Sem dúvida, haverá um forte jogo de pulso entre ambos setores. O exército ficou com muito poder, de certo modo funciona com o estatuto de um presidente. Mas dentro de algumas semanas, teremos o novo Parlamento e esse Parlamento será o primeiro terreno de luta depois da revolução. Os parlamentares tem margem para negociar com o Conselho Supremo das Forças Armadas. Mas tudo dependerá das coalizões dentro do parlamento e, sobretudo, do que fará a maioria que hoje está nas mãos dos islamistas. É preciso ver se questionarão os privilégios políticos e econômicos do exército.
Os analistas locais e internacionais não se põe de acordo: alguns argumentam que a revolução egípcia fracassou, que acabou controlada pelo Exército. Outros, ao contrário, alegam que foi um sucesso. Você acredita que esse fenômeno extraordinário que foi a revolução egípcia conserva ainda todas as suas possibilidades de ir até o final e transformar o país?
A dinâmica segue vigente.
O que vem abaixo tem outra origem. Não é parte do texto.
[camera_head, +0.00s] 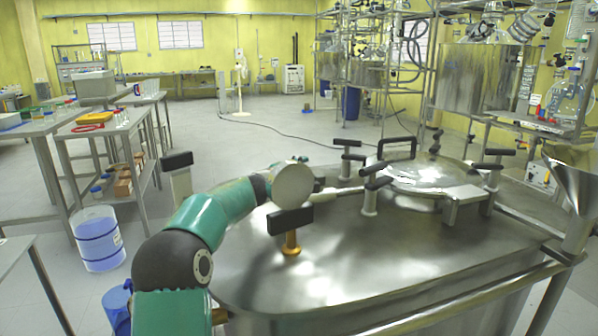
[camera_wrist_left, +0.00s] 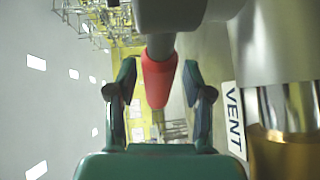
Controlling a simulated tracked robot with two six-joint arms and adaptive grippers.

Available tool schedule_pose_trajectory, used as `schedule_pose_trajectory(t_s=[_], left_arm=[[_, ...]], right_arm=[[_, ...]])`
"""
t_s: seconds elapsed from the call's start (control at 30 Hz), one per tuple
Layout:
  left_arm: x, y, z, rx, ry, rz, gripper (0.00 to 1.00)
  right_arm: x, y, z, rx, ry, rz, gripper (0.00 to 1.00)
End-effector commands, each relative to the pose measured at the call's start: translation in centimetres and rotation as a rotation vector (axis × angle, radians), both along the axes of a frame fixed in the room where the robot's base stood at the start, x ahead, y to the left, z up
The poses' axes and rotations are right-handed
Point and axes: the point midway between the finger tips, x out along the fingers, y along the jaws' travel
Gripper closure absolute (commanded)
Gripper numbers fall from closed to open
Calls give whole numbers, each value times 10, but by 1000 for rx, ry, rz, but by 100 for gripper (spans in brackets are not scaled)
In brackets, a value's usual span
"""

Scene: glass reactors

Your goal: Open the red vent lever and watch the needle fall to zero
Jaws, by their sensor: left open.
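The red vent lever (camera_wrist_left: 158,80) shows in the left wrist view as a red sleeve on a grey rod. My left gripper (camera_wrist_left: 160,70) is open, with one teal finger on each side of the red sleeve and a visible gap on both sides. A VENT label (camera_wrist_left: 234,120) is to the right of the fingers, beside a metal body with a brass part. In the head view my left arm reaches over the steel vessel lid; the gripper and red lever cannot be made out there. A pale disc (camera_head: 293,186) is at the arm's end; I cannot tell what it is. No needle is visible.
On the vessel lid (camera_head: 350,265) stand a black block (camera_head: 290,220) on a brass stem, several black-handled clamps and a round hatch (camera_head: 430,175). A metal funnel (camera_head: 572,190) is at the right edge. A table (camera_head: 95,128) and blue container (camera_head: 98,240) stand left.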

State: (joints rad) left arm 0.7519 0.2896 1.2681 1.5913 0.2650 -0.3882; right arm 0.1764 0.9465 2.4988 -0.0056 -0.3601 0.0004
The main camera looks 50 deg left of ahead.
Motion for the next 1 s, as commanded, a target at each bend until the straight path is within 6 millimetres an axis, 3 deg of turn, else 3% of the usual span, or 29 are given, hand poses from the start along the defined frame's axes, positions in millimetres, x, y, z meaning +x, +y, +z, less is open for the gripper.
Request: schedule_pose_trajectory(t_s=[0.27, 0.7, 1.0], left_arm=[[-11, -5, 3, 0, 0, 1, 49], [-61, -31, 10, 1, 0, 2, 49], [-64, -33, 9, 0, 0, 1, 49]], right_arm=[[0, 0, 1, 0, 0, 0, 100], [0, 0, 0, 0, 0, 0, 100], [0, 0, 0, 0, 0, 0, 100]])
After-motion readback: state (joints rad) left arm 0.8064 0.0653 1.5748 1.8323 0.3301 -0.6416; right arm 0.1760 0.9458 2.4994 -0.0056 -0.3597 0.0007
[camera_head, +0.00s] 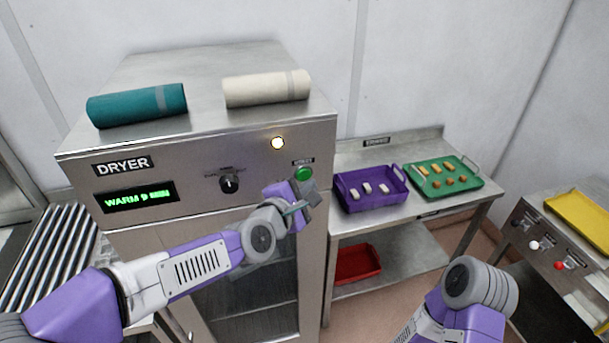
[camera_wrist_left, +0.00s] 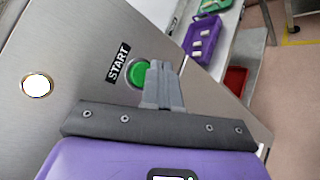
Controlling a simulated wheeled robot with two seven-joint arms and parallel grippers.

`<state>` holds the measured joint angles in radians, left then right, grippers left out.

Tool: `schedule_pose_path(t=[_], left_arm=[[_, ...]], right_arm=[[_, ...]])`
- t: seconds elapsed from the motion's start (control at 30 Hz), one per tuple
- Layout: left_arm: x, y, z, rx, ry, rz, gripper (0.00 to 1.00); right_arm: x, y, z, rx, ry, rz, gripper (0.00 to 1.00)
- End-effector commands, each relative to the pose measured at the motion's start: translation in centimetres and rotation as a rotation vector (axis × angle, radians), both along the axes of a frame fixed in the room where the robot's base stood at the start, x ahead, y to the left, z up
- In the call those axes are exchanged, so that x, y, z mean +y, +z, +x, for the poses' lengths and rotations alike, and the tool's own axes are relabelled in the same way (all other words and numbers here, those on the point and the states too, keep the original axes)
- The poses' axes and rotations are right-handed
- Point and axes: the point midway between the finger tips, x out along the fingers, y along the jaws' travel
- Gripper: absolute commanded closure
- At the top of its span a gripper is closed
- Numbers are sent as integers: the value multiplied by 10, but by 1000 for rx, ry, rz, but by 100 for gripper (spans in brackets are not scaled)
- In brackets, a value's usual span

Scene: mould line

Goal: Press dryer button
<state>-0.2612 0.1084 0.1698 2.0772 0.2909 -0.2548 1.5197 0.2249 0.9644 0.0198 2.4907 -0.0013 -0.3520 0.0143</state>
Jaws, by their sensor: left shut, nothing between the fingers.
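The steel dryer (camera_head: 200,150) stands at left centre in the head view. Its display (camera_head: 140,197) reads a green "WARM" with a number that is hard to read. The green start button (camera_head: 304,173) is at the right of the panel, and the button (camera_wrist_left: 139,73) also shows in the left wrist view under the "START" label. My left gripper (camera_head: 306,196) is shut and empty, just below and in front of the button. In the left wrist view its fingertips (camera_wrist_left: 161,68) overlap the button's right edge; I cannot tell whether they touch it. My right gripper is out of view.
A lit lamp (camera_head: 278,143) and a dark knob (camera_head: 229,183) are on the panel. Teal (camera_head: 137,105) and cream (camera_head: 266,88) rolls lie on top. A steel table to the right holds a purple tray (camera_head: 347,203) and a green tray (camera_head: 471,186).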

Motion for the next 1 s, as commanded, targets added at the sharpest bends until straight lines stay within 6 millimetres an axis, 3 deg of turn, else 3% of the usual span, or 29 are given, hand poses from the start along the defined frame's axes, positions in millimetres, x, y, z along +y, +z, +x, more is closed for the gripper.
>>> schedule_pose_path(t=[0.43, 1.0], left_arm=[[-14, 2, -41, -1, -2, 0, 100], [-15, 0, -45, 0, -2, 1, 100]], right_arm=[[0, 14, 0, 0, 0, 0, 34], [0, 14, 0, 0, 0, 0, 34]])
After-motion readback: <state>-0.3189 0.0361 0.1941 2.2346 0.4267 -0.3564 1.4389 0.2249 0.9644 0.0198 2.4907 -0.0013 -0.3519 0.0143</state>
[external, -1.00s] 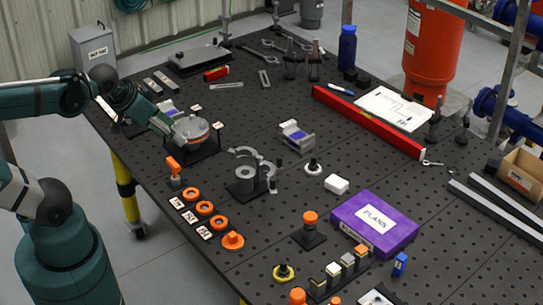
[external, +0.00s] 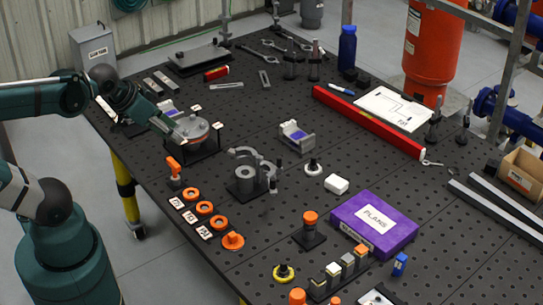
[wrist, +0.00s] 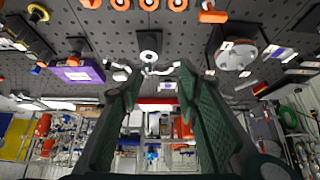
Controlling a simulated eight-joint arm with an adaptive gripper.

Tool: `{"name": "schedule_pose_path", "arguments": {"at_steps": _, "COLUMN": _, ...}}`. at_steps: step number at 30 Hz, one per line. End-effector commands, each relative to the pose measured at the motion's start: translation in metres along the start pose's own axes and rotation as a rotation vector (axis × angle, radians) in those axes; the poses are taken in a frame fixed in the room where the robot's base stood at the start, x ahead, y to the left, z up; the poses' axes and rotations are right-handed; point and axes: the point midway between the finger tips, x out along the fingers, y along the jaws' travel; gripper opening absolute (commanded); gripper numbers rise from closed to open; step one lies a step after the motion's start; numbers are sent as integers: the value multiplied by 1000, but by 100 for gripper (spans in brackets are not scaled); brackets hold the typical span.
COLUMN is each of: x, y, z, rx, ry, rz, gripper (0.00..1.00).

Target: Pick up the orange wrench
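I cannot clearly make out an orange wrench. The nearest match is an upright orange piece (external: 174,165) on a small dark base near the left edge of the table. An orange piece also shows at the top of the wrist view (wrist: 213,14), likely the same one. My gripper (wrist: 160,72) is open, with two green fingers apart and nothing between them. In the external view my gripper (external: 178,130) is small and partly merges with the round grey disc beside it, above and behind the orange piece.
The round grey disc (external: 190,127) sits on a dark stand. Orange rings (external: 204,208) and a grey cylinder with hooked arms (external: 246,178) are nearby. A purple box (external: 374,222) is at right front. Plain metal wrenches (external: 270,50) lie at the back.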

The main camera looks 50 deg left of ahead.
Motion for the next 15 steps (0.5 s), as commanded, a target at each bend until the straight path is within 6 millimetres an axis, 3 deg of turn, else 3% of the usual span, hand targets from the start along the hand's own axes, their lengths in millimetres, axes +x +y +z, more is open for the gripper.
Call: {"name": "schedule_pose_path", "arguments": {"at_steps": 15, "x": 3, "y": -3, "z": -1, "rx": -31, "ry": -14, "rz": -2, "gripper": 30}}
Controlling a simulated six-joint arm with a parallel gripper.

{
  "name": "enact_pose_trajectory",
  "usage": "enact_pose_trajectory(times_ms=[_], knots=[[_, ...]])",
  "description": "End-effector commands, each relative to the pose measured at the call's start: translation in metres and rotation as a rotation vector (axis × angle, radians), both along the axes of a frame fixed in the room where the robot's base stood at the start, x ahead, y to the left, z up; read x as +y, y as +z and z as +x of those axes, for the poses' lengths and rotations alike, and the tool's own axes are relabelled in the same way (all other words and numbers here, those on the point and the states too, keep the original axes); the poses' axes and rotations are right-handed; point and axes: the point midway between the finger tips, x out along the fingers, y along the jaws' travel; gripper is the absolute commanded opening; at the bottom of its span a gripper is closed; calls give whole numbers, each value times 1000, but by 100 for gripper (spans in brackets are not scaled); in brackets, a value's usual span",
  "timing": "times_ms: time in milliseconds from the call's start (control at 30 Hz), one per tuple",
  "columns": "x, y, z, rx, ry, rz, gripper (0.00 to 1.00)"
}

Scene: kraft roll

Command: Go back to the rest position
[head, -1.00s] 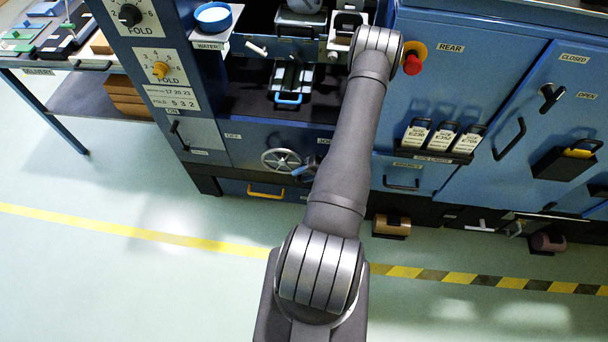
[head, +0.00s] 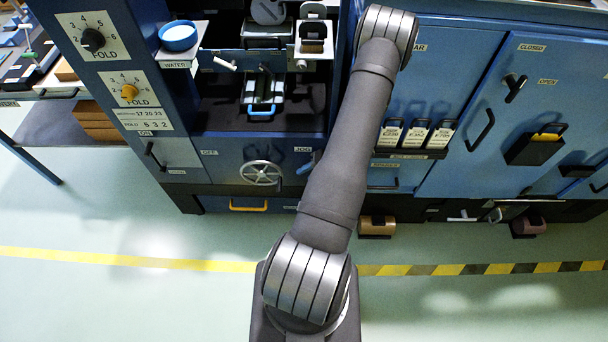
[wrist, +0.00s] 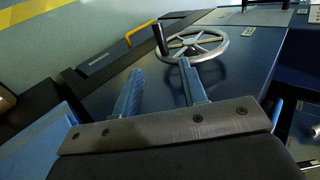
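My arm (head: 345,150) rises across the middle of the head view and bends at a silver-banded joint in front of the blue machine. My gripper (wrist: 162,85) shows in the wrist view with two light-blue fingers standing apart and nothing visible between them. Beyond the fingertips is the silver handwheel (wrist: 198,44) with its dark handle; I cannot tell the exact gap. The handwheel also shows in the head view (head: 261,173), left of my arm. In the head view the gripper is mostly or wholly hidden behind my arm.
The blue machine front (head: 450,100) fills the back. A water dish (head: 178,36) sits on a small shelf at left. Several labelled cartridges (head: 414,134) stand in a rack right of my arm. A yellow handle (head: 248,206) is low on the machine. The floor in front is clear.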

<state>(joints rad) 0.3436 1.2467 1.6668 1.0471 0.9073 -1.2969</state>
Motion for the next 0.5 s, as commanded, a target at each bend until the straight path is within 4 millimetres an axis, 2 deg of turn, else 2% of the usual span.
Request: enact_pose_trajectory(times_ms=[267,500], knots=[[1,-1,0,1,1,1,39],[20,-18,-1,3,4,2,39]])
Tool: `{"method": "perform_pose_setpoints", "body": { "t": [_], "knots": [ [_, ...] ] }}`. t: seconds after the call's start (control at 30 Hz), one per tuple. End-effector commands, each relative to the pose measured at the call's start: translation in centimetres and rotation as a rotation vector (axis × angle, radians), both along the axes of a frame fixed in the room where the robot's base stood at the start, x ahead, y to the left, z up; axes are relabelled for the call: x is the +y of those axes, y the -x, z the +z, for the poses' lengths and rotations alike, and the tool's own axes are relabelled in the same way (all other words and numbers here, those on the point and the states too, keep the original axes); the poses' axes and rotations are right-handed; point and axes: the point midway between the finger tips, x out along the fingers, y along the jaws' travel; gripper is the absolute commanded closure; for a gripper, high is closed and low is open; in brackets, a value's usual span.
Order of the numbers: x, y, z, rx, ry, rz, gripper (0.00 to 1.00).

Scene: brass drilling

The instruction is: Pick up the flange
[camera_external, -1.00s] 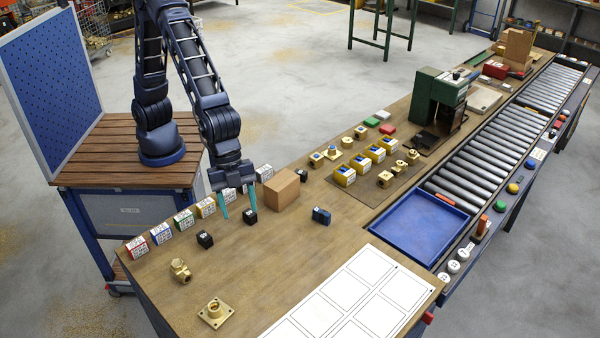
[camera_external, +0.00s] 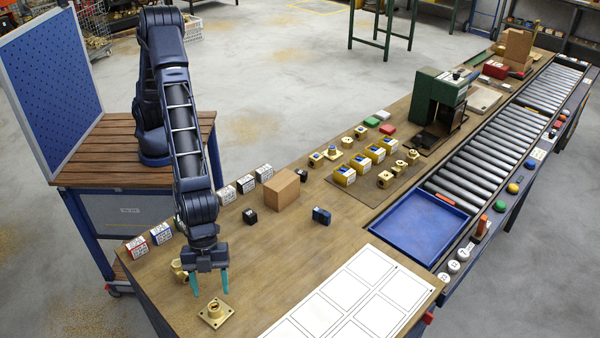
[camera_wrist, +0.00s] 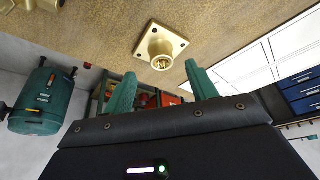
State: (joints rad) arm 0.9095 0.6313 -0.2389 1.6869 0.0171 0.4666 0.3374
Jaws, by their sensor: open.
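The flange (camera_external: 215,313) is a brass piece with a square plate and a round raised neck, lying on the near left part of the wooden workbench. It also shows in the wrist view (camera_wrist: 160,46), beyond and between the fingertips. My gripper (camera_external: 210,290) points down just above and behind the flange, with its two teal fingers apart and nothing between them. The fingers also show in the wrist view (camera_wrist: 160,85). The flange is not touched by the fingers in the wrist view.
A brass valve fitting (camera_external: 178,268) stands close left of my gripper, partly hidden by it. Labelled boxes (camera_external: 160,233) line the bench's left edge. A white grid sheet (camera_external: 345,300) lies to the right.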

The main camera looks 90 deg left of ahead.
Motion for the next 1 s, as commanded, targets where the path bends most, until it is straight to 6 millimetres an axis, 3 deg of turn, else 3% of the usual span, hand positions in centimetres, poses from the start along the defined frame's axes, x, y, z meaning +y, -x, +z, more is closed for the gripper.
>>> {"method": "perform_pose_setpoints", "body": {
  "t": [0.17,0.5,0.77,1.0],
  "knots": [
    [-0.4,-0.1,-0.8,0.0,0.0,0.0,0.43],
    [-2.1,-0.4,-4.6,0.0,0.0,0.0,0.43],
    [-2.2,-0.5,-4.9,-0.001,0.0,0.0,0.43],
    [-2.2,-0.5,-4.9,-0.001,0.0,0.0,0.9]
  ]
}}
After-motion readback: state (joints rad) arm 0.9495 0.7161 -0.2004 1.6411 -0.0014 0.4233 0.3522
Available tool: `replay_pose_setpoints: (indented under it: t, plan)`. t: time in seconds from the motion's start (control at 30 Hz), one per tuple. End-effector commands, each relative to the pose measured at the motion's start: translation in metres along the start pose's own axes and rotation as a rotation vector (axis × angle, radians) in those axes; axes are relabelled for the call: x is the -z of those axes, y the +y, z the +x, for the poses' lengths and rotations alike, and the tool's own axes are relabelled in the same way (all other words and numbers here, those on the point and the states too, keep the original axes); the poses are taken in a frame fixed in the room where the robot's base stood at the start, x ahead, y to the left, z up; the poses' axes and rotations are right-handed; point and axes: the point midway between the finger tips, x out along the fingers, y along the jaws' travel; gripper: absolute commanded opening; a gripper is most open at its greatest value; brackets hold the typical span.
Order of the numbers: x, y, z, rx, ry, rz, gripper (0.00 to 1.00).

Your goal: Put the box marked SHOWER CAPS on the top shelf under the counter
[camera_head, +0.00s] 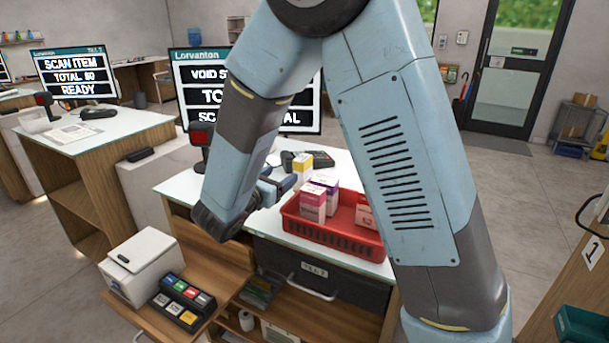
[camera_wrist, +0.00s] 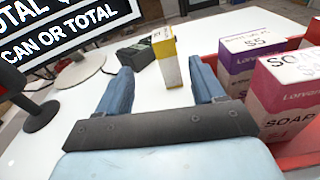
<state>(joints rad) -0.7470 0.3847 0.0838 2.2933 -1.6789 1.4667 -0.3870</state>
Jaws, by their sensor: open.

O Exército fez tudo o que pode para conter a revolução, mas agora há outros fatores que começam a contar também. Aí estão os islamistas que constituem um desafio porque, justamente, querem deter a dinâmica revolucionária, diminuir a velocidade das mudanças. Creio que a questão central da revolução depende de, em que medida, a esquerda egípcia, é capaz de mobilizar as pessoas com base em questões sociais. Esse é o tema principal do país. Aqui há muita gente pobre. Para mim, a único meio de a revolução prosseguir consiste em tomar imediatamente uma dimensão social. A classe operária também desempenhará seu papel, uma vez que o controle que o regime anterior exercia sobre os sindicatos está debilitado. Creio que teremos sindicatos operários fortes. Neste contexto, poderemos falar de outra fase da Revolução.
Para você, então, não há nenhuma dúvida: um novo Egito surgiu com este processo revolucionário.
Sim, sem dúvida, mas de todo modo é preciso ainda algum tempo para que esse novo Egito se plasme por completo, não é uma coisa já adquirida e completa. Temos pela frente uma luta que levará vários anos. A dinâmica da renovação, do renascimento, não acabou. As eleições livres que acabamos de celebrar e que continuarão nos próximos meses fazem parte do renascimento do Egito.